Sen. Jeff Merkley: I’ve been trying to push this notion that there are deep conflicts created by members [of Congress] trading stocks, and they’re significant enough that they both produce corruption and they certainly produce the impression among the public of corruption. For both reasons that stock trading needs to end.

There’s two forms of corruption. One is that having a portfolio of individual stocks concentrated in a particular area changes a member’s view of how they would write legislation that might include breaks for that particular industry that would drive the value of their stock. It might change how they would vote on legislation.

And then there’s the second aspect, which is that members have access to often confidential information and briefings that precedes actions by the [Biden] administration, or what bills are going to be coming to the floor. That is information that the public doesn’t have. The result is members tend to do better than the general public and better than the S&P 500. There’s an unfair advantage for [lawmakers], you could tackle that by just ending the trading of individual stocks.

Have you witnessed anything in the Senate or among lawmakers that makes you think unethical trading is taking place?

I can tell you this, in the course of both the briefings here on the Hill and in fundraising that members do, including myself, you will hear people say, ‘hey, six months from now we’re planning to launch product XYZ.’ And you kind of walk away from that going ‘I’m so glad I’m not trading individual stocks, because it would be wrong for me to have that information that the public doesn’t have.’

How would this bill actually enforce these new rules?

I’ll start with really expensive penalties that will scare people a lot. If you’re in violation of the selling, buying or holding provisions of this law in any given month, the penalty is a month’s salary, or 10% of the amount of stocks that were traded or held. And that is a huge amount.

If this bill were to pass, would some members forego reelection?

The provision for lawmakers buying stock goes into effect immediately. The provision for not selling goes into effect after 90 days, so they can sell their portfolio.

The place where it affects reelection is the spouse and children. The conversation among members was that in this modern age, spouses have their own lives and their own habits. And while it’s fair to change the rules right away for us, it’s not fair to do that to spouses, so the rules would only be applied to them after reelection. I think there’s just a widespread sense that this bill has to apply to spouses and minor children.

A version of this bill was released and didn’t pass. What makes this different when other efforts have previously stalled?

This is a product of intense conversations throughout our caucus and with everyone in the caucus who produced a bill last time, and of conversations with a whole bunch of Republicans that we strived to work with. Sen. Elizabeth Warren had conversations with Sen. Lindsey Graham and Sen. Steve Daines of Montana.

This is the most comprehensive bill to come out of all those discussions. It has by far the largest number of sponsors in the Senate, 21, that any bill has had to date.

Would you consider a bill that applies the same restrictions to the Supreme Court?

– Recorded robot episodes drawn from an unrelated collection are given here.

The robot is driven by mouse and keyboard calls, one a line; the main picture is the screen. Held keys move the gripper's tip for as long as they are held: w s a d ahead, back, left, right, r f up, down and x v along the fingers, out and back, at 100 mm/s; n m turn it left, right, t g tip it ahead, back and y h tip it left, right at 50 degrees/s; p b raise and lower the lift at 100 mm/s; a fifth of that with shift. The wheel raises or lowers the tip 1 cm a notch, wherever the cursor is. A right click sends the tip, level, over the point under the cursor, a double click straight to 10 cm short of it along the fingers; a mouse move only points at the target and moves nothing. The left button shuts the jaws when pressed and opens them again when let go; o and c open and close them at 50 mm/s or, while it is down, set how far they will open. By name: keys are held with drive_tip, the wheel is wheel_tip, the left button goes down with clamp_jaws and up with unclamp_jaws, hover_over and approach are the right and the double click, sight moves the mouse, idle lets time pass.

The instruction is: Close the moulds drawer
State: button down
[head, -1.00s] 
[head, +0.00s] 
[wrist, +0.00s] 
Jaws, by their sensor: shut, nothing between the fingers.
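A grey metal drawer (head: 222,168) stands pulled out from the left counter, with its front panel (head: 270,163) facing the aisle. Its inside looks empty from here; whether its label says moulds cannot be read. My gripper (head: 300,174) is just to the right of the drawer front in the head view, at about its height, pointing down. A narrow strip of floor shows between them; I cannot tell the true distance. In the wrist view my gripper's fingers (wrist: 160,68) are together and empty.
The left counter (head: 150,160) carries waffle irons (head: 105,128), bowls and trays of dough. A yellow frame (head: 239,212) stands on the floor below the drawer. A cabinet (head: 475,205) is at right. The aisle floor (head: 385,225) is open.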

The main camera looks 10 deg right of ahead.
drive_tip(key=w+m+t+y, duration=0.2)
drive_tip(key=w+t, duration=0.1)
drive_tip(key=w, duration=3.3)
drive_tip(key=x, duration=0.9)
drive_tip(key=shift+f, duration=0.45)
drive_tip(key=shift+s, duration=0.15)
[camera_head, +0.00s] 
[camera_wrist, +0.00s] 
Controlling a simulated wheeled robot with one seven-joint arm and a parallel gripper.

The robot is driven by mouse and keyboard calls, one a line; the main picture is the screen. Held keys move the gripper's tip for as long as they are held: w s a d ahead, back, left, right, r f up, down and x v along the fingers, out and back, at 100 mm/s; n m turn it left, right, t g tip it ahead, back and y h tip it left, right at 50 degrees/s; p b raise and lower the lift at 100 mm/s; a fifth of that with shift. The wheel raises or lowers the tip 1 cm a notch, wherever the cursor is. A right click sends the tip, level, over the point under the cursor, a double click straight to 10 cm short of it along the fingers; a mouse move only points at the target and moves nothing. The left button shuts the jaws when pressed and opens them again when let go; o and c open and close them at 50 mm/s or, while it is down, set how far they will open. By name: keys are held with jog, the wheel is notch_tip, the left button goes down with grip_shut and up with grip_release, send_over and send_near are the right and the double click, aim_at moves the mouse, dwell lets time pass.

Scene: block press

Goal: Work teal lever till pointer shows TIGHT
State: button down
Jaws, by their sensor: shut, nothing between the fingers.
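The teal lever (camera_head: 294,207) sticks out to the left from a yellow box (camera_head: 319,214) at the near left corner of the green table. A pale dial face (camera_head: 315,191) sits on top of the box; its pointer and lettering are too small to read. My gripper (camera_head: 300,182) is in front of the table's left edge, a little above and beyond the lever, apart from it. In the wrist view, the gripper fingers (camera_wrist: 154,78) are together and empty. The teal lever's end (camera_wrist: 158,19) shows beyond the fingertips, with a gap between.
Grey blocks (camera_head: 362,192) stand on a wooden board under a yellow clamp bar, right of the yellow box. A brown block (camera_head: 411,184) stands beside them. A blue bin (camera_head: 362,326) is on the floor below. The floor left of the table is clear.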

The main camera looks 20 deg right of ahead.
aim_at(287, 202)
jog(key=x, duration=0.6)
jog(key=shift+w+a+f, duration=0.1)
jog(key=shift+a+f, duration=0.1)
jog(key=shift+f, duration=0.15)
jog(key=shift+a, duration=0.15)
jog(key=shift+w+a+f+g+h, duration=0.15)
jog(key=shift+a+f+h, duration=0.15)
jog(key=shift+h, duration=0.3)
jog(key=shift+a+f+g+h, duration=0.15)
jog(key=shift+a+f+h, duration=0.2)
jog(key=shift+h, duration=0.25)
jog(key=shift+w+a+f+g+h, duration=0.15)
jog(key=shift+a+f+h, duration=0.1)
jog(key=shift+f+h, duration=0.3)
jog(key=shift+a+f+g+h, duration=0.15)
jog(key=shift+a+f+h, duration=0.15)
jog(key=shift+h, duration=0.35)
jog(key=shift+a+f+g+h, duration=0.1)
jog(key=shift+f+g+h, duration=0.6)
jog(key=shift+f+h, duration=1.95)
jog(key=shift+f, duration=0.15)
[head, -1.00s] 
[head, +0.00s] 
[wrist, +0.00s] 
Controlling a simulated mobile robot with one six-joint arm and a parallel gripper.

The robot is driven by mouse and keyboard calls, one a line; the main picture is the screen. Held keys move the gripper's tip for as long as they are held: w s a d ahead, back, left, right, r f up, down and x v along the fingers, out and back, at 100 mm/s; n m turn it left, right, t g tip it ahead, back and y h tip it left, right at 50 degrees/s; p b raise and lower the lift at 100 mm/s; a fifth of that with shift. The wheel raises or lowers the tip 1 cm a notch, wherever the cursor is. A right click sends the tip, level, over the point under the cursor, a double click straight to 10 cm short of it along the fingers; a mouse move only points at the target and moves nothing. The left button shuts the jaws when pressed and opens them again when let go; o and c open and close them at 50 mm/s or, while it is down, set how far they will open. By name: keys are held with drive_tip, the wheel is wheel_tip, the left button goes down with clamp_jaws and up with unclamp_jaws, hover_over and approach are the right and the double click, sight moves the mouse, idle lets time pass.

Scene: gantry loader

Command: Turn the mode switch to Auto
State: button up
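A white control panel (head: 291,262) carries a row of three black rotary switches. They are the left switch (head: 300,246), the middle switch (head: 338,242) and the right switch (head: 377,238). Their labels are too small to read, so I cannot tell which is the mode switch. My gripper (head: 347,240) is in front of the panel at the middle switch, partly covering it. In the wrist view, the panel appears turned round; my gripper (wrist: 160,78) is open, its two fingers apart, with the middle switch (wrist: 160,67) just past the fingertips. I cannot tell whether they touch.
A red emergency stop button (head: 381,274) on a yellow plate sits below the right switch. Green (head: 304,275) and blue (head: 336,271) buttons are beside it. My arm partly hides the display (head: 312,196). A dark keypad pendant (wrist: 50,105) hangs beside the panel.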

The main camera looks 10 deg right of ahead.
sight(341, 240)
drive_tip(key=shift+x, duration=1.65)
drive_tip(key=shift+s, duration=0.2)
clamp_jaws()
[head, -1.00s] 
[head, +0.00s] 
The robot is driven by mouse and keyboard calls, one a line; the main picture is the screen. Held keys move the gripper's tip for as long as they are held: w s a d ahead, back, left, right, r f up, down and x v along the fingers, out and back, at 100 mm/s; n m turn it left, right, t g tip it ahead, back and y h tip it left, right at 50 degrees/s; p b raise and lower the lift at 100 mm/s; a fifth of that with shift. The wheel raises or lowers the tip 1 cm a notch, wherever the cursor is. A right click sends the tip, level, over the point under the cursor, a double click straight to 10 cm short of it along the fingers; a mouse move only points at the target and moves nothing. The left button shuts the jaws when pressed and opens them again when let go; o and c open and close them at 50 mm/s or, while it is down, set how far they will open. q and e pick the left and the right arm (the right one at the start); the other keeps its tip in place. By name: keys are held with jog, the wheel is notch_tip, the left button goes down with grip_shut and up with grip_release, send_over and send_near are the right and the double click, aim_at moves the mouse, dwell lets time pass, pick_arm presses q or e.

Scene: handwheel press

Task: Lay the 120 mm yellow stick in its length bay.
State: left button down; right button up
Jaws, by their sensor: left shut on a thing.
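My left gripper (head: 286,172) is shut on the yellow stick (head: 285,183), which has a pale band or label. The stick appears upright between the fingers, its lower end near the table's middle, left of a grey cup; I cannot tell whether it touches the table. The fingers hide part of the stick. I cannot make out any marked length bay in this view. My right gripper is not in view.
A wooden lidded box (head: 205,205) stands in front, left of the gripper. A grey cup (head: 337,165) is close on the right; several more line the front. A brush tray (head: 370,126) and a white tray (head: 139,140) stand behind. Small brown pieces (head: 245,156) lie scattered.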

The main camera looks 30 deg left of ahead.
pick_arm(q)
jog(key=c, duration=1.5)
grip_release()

There is a huge appetite for ethics reform for the Supreme Court. There was a sense among members that we need to get our own house in order. Show what it looks like and then take the principles we learn to extend to the judiciary and the executive branch.

And you know, many of us would like to write them in now, but anything you do that makes the bill more complicated now makes it less likely we ever get the bill passed. So, on balance it seemed like the more responsible thing to do was to say ‘let’s prove we can get our own house in order before we start lecturing other branches of the government.’

Goodbye, Bed Bath & Beyond

Bed Bath & Beyond officially filed for bankruptcy on Sunday.

“Thank you to all of our loyal customers. We have made the difficult decision to begin winding down our operations,” a statement at the top of the company’s website said Sunday morning.

The news was expected, as the store had been struggling to stay afloat for months. But what comes next is still unclear.

The company’s 360 Bed Bath & Beyond locations, along with its 120 buybuy BABY stores, will remain open for now, reports my colleague Nathaniel Meyersohn. Websites will also remain active and the company secured a $240 million loan to help fund its operations during bankruptcy.

But store closing sales will begin Wednesday, and Bed Bath & Beyond will close some stores. Just how many — or what happens to its 14,000 employees — depends on what happens next.

Here’s the thing: A bankruptcy filing does not necessarily mean that a company is going out of business. Many major US companies have filed for bankruptcy, using it to shed debt and other costs they could no longer afford. But even if Bed Bath and Beyond does emerge from bankruptcy, its future is not guaranteed.

The company said it would seek to sell some or all of its business. If it’s able to find a buyer, Bed Bath & Beyond will halt store closings. But if a buyer doesn’t come forward, Bed Bath & Beyond will likely be liquidated entirely and go out of business.